Both Razorback units face challenges

Arkansas assistant coach Kenny Guiton is shown during practice Friday, Aug. 4, 2023, in Fayetteville.
Arkansas assistant coach Kenny Guiton is shown during practice Friday, Aug. 4, 2023, in Fayetteville.


FAYETTEVILLE -- Kenny Guiton isn't Arkansas football's (2-6, 0-5 SEC) lone coordinator enduring a mammoth challenge since last week's open date.

Defensive coordinator Travis Williams faces different but compelling challenges heading into today's 11 a.m. kickoff on ESPN2 at the Florida Gators' (5-3, 3-2) "Swamp" in Gainesville.

Guiton's challenges loom obvious. Since Oct. 29, when Coach Sam Pittman fired veteran offensive coordinator Dan Enos after Arkansas' 7-3 home loss to Mississippi State, Guiton, 32, and previously Arkansas' third-year receivers coach, became the play-calling, offensive coordinator/quarterbacks coach.

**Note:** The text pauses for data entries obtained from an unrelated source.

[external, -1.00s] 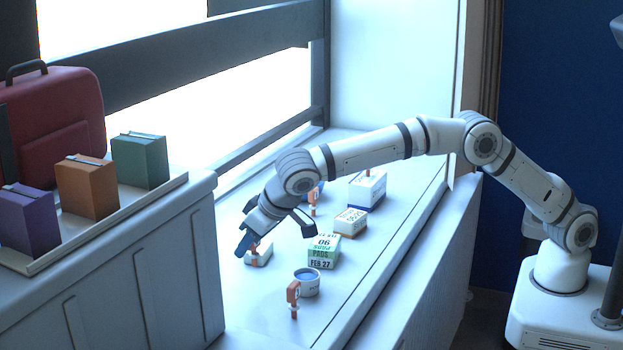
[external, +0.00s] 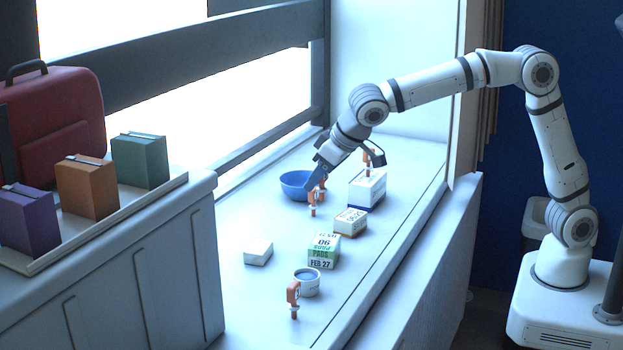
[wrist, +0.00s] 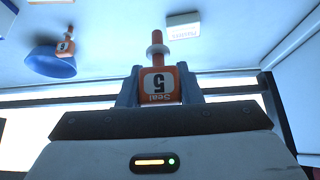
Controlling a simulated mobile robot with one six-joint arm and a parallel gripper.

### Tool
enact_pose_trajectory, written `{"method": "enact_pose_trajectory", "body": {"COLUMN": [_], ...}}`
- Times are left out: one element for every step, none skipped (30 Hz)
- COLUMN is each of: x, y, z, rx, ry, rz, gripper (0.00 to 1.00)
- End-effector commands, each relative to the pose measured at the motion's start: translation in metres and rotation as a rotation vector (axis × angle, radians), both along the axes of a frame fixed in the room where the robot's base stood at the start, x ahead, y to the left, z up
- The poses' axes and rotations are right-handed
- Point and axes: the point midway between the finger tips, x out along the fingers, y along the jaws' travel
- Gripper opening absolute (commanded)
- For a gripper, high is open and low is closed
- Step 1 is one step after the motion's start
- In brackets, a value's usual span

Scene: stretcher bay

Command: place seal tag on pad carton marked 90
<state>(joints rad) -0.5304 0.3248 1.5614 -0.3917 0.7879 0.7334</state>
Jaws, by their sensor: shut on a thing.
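The pad carton marked 90 (external: 322,252), white and green with "PADS" and "FEB 27", stands on the counter in the external view. My gripper (external: 322,180) is well behind it, by the blue bowl. It is shut on an orange seal tag; the wrist view shows this tag (wrist: 158,86) between the fingers (wrist: 160,88), reading "Seal 5" upside down, with its stem pointing up in the picture. In the external view the held tag is largely hidden by the gripper.
The blue bowl (external: 295,186) is close to my gripper. A small carton (external: 350,221), a cup (external: 308,283) and a white box (external: 258,252) are also on the counter.

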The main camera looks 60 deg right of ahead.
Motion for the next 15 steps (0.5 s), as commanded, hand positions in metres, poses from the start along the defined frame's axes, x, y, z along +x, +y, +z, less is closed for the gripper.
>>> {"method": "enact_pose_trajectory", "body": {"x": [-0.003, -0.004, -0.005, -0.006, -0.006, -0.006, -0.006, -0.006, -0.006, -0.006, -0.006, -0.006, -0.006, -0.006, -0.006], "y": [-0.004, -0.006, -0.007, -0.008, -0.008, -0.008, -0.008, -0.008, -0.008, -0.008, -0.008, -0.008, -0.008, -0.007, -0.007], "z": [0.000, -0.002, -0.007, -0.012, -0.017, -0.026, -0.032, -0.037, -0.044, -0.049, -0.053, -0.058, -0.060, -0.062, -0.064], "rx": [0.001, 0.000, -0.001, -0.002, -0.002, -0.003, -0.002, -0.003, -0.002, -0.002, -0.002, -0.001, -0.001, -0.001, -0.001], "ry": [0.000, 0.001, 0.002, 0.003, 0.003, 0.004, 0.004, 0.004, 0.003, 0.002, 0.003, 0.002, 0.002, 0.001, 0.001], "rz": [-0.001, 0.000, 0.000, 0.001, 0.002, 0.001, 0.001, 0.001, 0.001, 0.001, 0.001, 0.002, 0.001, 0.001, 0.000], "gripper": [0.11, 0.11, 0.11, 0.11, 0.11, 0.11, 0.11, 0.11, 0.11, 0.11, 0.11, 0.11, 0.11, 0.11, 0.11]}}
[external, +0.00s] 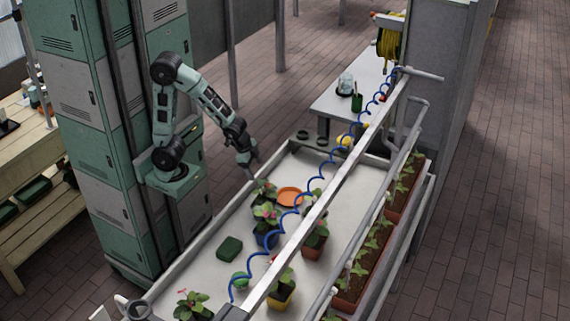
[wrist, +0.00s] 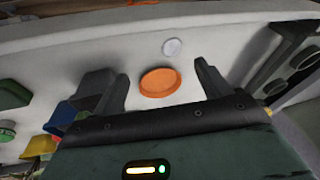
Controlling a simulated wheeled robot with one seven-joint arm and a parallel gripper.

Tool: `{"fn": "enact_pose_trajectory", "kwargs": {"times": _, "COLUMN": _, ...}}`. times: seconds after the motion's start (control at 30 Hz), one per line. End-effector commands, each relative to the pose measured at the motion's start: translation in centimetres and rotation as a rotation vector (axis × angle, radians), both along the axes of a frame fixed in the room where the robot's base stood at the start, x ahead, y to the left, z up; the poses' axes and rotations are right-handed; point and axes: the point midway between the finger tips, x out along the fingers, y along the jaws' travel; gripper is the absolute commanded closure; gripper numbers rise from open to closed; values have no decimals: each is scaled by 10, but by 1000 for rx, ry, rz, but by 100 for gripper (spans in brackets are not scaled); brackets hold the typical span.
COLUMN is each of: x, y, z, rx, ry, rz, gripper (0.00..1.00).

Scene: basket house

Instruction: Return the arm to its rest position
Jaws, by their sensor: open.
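My gripper (external: 252,170) is at the end of my bent arm, above the left edge of the long white planting tray (external: 212,262). In the wrist view my gripper (wrist: 160,85) shows two dark fingers spread wide apart with nothing held between them.
Potted plants (external: 267,215) stand in the tray close to my gripper. A dark green block (external: 229,248) lies nearer. A long rail (external: 330,185) with a blue coiled hose (external: 322,178) crosses above the tray. A white table (external: 340,100) stands behind.

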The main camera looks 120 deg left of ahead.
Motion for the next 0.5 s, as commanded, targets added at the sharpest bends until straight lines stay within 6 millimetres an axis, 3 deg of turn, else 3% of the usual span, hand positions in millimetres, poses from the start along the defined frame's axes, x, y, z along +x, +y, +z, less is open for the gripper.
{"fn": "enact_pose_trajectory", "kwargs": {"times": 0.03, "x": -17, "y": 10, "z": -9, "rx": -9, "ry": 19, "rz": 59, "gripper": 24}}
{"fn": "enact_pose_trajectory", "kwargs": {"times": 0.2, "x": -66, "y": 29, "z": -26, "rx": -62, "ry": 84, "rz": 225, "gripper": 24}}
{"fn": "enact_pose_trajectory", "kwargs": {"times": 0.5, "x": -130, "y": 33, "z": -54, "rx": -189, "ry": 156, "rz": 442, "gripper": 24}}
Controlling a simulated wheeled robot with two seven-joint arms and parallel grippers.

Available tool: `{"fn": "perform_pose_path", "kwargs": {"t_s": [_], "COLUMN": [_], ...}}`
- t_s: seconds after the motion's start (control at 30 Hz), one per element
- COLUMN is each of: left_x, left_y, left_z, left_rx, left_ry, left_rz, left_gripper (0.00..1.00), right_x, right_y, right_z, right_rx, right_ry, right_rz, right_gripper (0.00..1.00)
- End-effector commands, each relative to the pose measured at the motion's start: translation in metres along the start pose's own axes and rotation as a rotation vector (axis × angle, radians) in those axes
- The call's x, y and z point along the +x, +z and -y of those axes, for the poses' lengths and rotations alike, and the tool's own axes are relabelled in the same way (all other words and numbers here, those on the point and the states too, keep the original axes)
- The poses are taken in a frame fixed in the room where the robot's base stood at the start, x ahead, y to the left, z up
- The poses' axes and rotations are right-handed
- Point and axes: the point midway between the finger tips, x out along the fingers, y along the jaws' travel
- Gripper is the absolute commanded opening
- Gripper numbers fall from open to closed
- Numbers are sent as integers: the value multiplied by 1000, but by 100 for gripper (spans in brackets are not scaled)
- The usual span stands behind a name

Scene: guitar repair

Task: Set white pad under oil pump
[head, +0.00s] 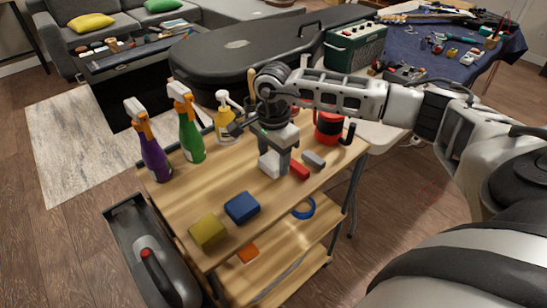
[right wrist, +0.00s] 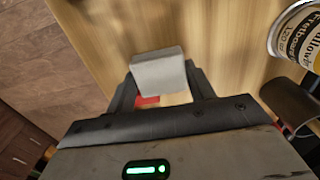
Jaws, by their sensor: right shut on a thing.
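My right gripper (head: 278,158) reaches down over the wooden cart top. It is shut on the white pad (head: 268,165), held low over the cart top; I cannot tell whether the pad touches the wood. The pad also shows between the fingers in the right wrist view (right wrist: 158,70). A yellow pump bottle (head: 226,124), which looks like the oil pump, stands upright at the back of the cart, left of the gripper and apart from the pad. Its base rests on the wood. My left gripper is not in view.
Purple (head: 155,158) and green (head: 191,138) spray bottles stand left on the cart top (head: 180,205). Red (head: 299,170) and grey (head: 314,159) blocks lie beside the gripper. Blue (head: 242,207) and yellow (head: 207,231) blocks lie in front. A red container (head: 328,127) stands back right.

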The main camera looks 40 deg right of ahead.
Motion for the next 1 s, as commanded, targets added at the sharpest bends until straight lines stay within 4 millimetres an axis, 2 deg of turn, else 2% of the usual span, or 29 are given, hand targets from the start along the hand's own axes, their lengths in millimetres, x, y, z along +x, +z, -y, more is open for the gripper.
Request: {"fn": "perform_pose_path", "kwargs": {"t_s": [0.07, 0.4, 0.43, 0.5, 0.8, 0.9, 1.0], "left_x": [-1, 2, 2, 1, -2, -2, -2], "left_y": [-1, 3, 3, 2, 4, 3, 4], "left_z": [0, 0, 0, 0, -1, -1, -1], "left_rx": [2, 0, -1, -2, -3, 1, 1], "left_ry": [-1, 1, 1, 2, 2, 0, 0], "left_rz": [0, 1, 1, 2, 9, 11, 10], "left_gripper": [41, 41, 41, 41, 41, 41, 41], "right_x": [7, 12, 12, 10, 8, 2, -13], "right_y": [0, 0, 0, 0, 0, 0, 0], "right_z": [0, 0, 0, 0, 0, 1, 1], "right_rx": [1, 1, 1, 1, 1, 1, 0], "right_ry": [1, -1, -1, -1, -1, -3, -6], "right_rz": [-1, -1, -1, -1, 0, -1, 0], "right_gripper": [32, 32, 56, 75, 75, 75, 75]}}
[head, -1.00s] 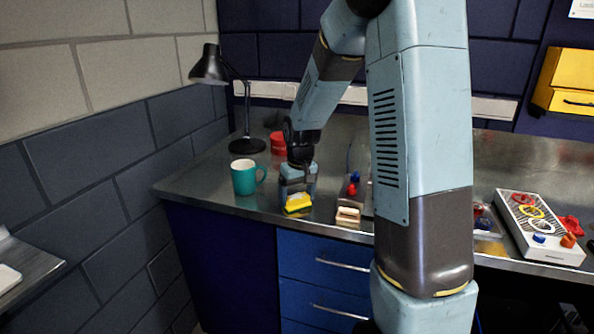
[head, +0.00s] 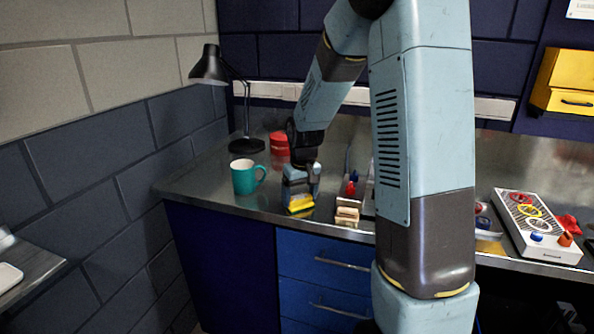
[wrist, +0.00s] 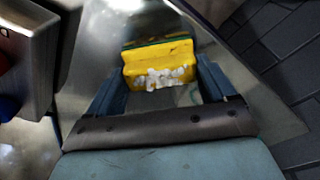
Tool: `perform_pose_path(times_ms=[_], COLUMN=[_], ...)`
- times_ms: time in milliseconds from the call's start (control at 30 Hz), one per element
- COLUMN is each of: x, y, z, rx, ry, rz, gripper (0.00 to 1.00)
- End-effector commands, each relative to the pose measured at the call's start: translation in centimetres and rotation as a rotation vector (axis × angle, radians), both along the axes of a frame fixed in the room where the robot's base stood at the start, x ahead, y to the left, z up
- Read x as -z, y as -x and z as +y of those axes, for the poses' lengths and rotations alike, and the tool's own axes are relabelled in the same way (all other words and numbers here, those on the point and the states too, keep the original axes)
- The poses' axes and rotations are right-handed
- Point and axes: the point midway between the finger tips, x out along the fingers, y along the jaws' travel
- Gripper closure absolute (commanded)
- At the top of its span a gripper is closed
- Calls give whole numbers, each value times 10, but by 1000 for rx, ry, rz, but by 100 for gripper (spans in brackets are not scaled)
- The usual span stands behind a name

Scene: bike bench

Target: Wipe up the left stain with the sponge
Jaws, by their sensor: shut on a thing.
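The yellow sponge (wrist: 158,64) has a green layer on its far side and white specks on its near face. My gripper (wrist: 158,84) is shut on it, with one blue-grey finger on each side. In the head view, my gripper (head: 300,192) points down near the front edge of the metal bench, and the sponge (head: 300,203) shows low between the fingers, at or just above the bench top. I cannot tell whether it touches. No stain can be made out clearly in either view; my gripper and arm cover part of the bench.
A teal mug (head: 245,177) stands close to the left of my gripper. A red container (head: 279,150) and a black lamp (head: 246,144) are behind.

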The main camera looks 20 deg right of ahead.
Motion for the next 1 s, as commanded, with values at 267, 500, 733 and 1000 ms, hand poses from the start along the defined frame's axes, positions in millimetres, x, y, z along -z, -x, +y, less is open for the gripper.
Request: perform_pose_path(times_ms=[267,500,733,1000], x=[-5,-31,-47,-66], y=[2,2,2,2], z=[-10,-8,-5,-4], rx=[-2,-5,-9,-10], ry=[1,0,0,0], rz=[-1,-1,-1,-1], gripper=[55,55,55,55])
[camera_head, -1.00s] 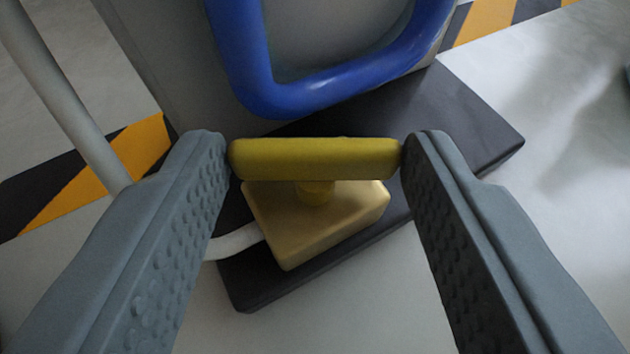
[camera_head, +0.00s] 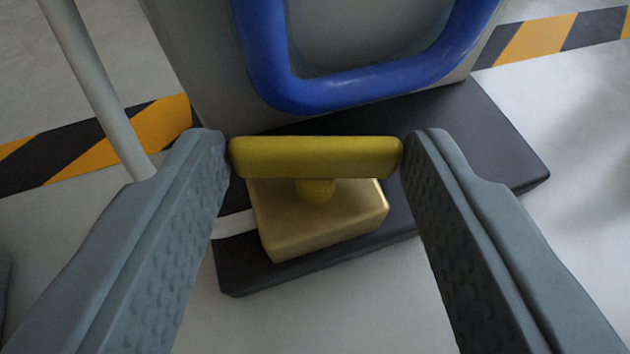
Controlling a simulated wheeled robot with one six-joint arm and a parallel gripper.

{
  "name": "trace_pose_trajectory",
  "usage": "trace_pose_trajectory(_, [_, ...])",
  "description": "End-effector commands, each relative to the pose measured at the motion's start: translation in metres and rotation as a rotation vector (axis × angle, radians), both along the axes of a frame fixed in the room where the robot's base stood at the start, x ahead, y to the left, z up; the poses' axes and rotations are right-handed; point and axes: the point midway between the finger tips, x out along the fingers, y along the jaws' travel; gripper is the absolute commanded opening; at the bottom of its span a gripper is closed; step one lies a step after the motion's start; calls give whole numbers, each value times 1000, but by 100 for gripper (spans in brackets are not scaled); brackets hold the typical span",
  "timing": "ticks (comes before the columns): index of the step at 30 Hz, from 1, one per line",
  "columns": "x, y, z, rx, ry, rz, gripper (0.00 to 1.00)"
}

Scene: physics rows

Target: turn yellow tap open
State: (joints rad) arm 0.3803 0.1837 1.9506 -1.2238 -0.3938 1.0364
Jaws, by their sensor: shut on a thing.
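The yellow tap handle (camera_head: 315,157) is a flat bar lying level across the middle of the view. It sits on a short yellow stem above a tan block-shaped tap body (camera_head: 320,222). My gripper (camera_head: 315,158) is shut on the handle, with one grey ridged finger at each end of the bar. The tap body stands on a dark base plate (camera_head: 480,150) and is turned a little relative to the bar. The far side of the handle is hidden.
A blue U-shaped bar (camera_head: 310,95) on a grey panel stands close behind the tap. A pale pipe (camera_head: 95,85) rises at the left, and a white pipe (camera_head: 235,224) meets the tap body. Yellow-black stripes (camera_head: 545,40) mark the pale floor, which is clear at right.

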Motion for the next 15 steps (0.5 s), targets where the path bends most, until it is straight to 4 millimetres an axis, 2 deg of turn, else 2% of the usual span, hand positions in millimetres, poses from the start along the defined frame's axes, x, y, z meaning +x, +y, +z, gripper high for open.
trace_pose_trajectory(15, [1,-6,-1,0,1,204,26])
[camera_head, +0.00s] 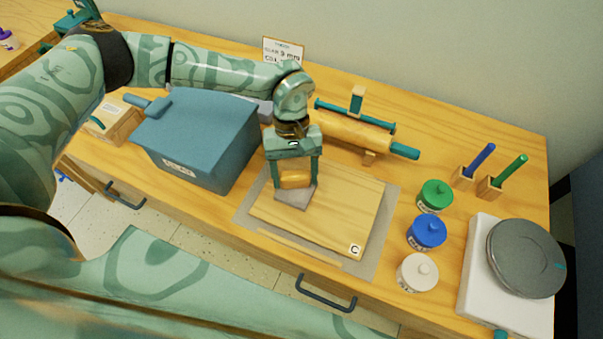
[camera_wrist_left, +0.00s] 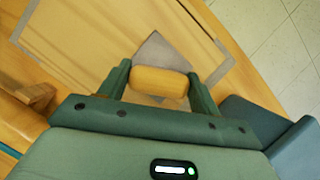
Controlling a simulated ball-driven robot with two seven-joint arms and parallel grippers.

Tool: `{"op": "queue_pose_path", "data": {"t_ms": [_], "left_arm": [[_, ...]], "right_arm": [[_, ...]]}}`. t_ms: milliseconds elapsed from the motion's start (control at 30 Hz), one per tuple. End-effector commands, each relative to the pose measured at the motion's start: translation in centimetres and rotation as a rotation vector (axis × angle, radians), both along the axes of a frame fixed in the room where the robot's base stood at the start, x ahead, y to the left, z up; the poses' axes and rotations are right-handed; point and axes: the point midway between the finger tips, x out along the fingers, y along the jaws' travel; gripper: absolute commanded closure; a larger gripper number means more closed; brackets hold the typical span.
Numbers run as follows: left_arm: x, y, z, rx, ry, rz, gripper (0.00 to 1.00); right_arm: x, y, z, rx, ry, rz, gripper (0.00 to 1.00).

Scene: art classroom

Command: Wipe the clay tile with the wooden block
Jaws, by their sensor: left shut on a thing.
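The wooden block (camera_head: 295,179) is small, yellow-brown and rounded. My left gripper (camera_head: 296,182) is shut on it, one finger at each end. The block also shows between the fingers in the left wrist view (camera_wrist_left: 160,82). The clay tile (camera_head: 293,197) is a small grey square slab on the wooden board (camera_head: 335,220). The block is over the tile and hides part of it. In the left wrist view the tile (camera_wrist_left: 158,52) lies turned relative to the block. I cannot tell whether block and tile touch. My right gripper is not in view.
The board, marked C, lies on a grey mat (camera_head: 385,235). A blue box (camera_head: 200,140) stands close left of the gripper. A rolling pin (camera_head: 355,132) rests behind. Green (camera_head: 435,196), blue (camera_head: 427,231) and white (camera_head: 417,272) jars and a turntable (camera_head: 525,258) stand right.

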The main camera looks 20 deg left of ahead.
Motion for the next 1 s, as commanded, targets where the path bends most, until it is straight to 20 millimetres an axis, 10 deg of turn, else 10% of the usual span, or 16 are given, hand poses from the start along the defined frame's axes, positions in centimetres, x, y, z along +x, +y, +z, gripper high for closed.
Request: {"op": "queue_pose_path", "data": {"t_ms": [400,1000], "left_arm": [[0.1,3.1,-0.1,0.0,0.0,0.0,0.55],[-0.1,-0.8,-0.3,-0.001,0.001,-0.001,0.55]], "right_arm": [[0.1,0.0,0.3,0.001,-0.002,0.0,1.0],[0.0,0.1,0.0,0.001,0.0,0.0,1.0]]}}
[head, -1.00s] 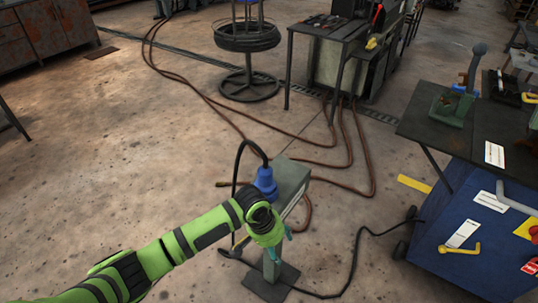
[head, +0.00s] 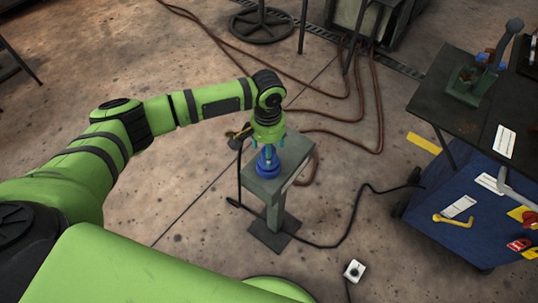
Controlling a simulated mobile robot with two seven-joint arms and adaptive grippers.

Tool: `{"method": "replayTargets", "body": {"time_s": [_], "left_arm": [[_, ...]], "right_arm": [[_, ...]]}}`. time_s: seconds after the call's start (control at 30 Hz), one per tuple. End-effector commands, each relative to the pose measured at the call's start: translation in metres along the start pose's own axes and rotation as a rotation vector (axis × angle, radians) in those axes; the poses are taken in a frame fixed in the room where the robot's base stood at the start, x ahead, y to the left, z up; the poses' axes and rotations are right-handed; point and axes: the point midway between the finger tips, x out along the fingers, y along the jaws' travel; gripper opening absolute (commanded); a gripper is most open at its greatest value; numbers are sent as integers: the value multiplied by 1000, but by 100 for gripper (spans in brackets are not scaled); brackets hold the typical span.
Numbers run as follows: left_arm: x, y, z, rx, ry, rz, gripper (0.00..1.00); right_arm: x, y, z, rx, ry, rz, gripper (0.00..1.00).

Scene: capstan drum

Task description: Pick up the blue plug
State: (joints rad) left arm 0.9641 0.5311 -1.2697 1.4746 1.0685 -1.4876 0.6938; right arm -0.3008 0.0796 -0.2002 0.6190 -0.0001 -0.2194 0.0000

Though a former Ohio State quarterback, Guiton never coached quarterbacks and never called plays. He does both paring 30% off Enos' apparently too large playbook seeking what this so far offensively bad team can do best.

It's a whopping challenge simplifying things and promoting confidence for a dispirited offense whose line has been unable to launch a successful running attack or protect senior quarterback KJ Jefferson. Jefferson was deemed one of the two best quarterbacks in the SEC in the preseason until besieged with duress peaked without a touchdown against Mississippi State.

Coaching the by far star unit of this team vastly improved from the 2022 defense, first-year defensive coordinator Williams' challenges seem to pale vs. what besets Guiton.

"I think a lot of coaching has to do with enthusiasm, spirit, wanting to run through the wall for different people," Pittman honestly assessed. "We just never really had that on the offensive side of the ball. If you look at it defensively, there's a lot of that [enthusiasm] there."

But can the defense stay that way? Pats on the back can induce pointing fingers and eventual defensive decline.

This was observed in 1976, Frank Broyles' final coaching season before devoting full time as athletic director.

Primarily on its defense, even as running back Ben Cowins led the SEC in rushing, Arkansas started 5-1-1. Quarterback Ron Calcagni suffered a season-ending injury and Broyles had used three different coaches calling offensive plays when the defense folded. Arkansas finished a 5-5-1 season with 31-10, 35-31, 30-7 and 29-12 Southwest Conference losses to Texas A&M, SMU, Texas Tech and Texas.

Now with four games still to play, Williams must keep pushing the defense with reminders it's been good but not always great, especially when it was unable to stop LSU in the second half of a 34-31 loss in Baton Rouge and the two touchdown coverage busts in the 24-21 loss at Alabama.

"There's been games this year where we've had the opportunity to win or we were ahead or tied and things didn't always go our way defensively either," Pittman said. "It's easy when it's 7-3 because you're going 'We held them to seven points. You can't score 10 points?' ... But there's been other games too ... That's why it's a team game."

For these Hogs, it will take a whole team playing a team game for any finish with a flourish.